The company foresees three versions of its mWaveTM system. The first will be fixed on the seabed, as in the Pembroke example. This is suitable for water depths up to 25m. In the second version, it will be installed on the underwater spars of a semi-submersible platform such as those used for oil rigs, but without the drilling rig. This floating structure is suitable for water depths up to 50m. The third version is the “Integrated Semi-submersible Platform with Innovative Renewable Energy” (InSPIRE), a joint venture with TechnipFMC, in which the semi-submersible also holds a wind turbine, thus reducing costs by sharing infrastructure and electrical cables and smoothing the power output.
But first Bombora needs to show that its system works, and then that it can survive with minimum maintenance. History has not been kind to wave power developers. In the early 2000s and based on research at the University of Edinburgh, Pelamis Wave Power developed a mechanical sea snake that moved with the waves at the surface. It had maintenance problems and was eventually withdrawn. Carnegie New Energy, an Australian company, uses a set of buoyant disks that are tethered to the sea floor, with the movement against the tether used to generate electricity. Finally, Ocean Power Technologies, an American company, uses a floating buoy about 13m tall in which an outer cylinder moves against the main body which is tethered to the sea floor.

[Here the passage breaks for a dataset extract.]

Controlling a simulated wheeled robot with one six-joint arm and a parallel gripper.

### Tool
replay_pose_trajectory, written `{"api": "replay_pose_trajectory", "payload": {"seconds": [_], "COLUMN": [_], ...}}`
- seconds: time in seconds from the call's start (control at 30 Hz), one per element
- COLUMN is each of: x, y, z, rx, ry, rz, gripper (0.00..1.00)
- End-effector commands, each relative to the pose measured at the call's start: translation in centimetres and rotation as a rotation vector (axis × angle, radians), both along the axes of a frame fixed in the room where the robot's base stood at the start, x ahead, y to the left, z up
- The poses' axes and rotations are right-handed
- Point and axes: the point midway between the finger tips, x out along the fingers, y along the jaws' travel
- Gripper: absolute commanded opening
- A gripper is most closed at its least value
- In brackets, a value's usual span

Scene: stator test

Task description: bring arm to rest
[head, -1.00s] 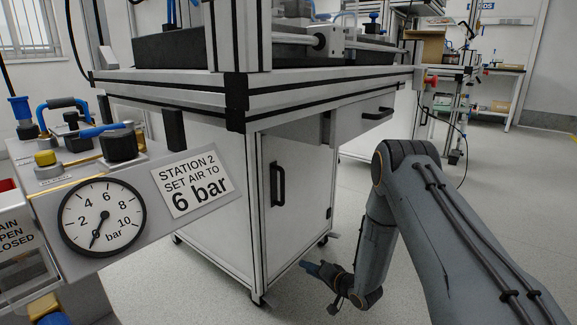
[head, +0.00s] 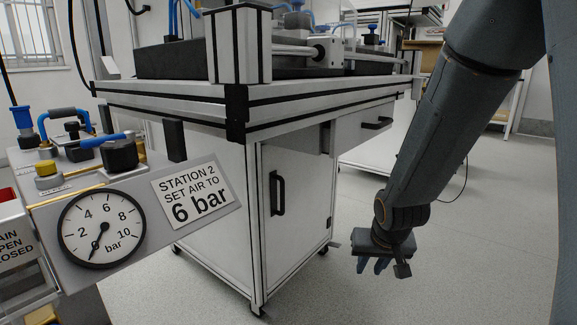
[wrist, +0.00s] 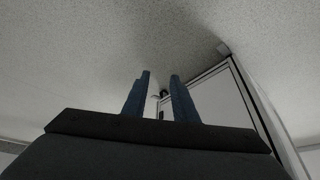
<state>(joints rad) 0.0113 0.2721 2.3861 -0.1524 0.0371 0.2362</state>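My arm (head: 430,150) hangs down at the right of the head view. My gripper (head: 374,267) points down over the floor, to the right of the white cabinet, touching nothing that I can see. In the wrist view my gripper (wrist: 160,75) shows two blue fingers with a gap between them. Nothing is held in the gap.
The workbench with the white cabinet (head: 225,205) stands left of my arm. At near left is a panel with a pressure gauge (head: 102,229), its needle pointing to the lower left, and a "6 bar" sign (head: 192,196). Grey floor (head: 460,280) around my gripper is clear.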

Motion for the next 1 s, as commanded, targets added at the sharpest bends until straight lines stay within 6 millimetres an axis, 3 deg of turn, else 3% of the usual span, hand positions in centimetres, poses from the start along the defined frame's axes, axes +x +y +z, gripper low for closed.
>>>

The basic problem is that the equipment has to be rugged enough to operate in the marine environment, and to withstand the very large power that waves occasionally generate. Maintenance is also difficult, so that the overall cost is high for the amount of electricity generated. From knowledge of the energy content of waves, Professor David MacKay showed that even if half the UK’s Atlantic coast was lined with wave generators they would still only generate 4kWh per person per day[1].
Can Bombora get over these problems? The mWave will at least be set on the sea bed or attached to a large platform, thus avoiding the extremes of wave action. It is being designed with maintenance in mind, for example making it possible to remove an individual cell without affecting the remainder. There is no sophisticated or new technology involved in construction. Its most likely application would be near islands or coastal locations that are either remote or not want unsightly wind farms nearby.
Bombora is a private company with three strategic partners: Enzen, an energy solutions company with headquarters in India; Mitsui O.S.K. Lines, a Japanese shipping company looking to diversify into renewable energy; and TechnipFMC. It received a grant of £10.3m from the EU in 2018 and has support from the UK Offshore Renewable Energy Catapult.
[1] “Sustainable Energy – without the hot air”, Professor David MacKay, 2009. The average daily consumption of a UK household is about 10 kWh per day (excluding non-residential uses).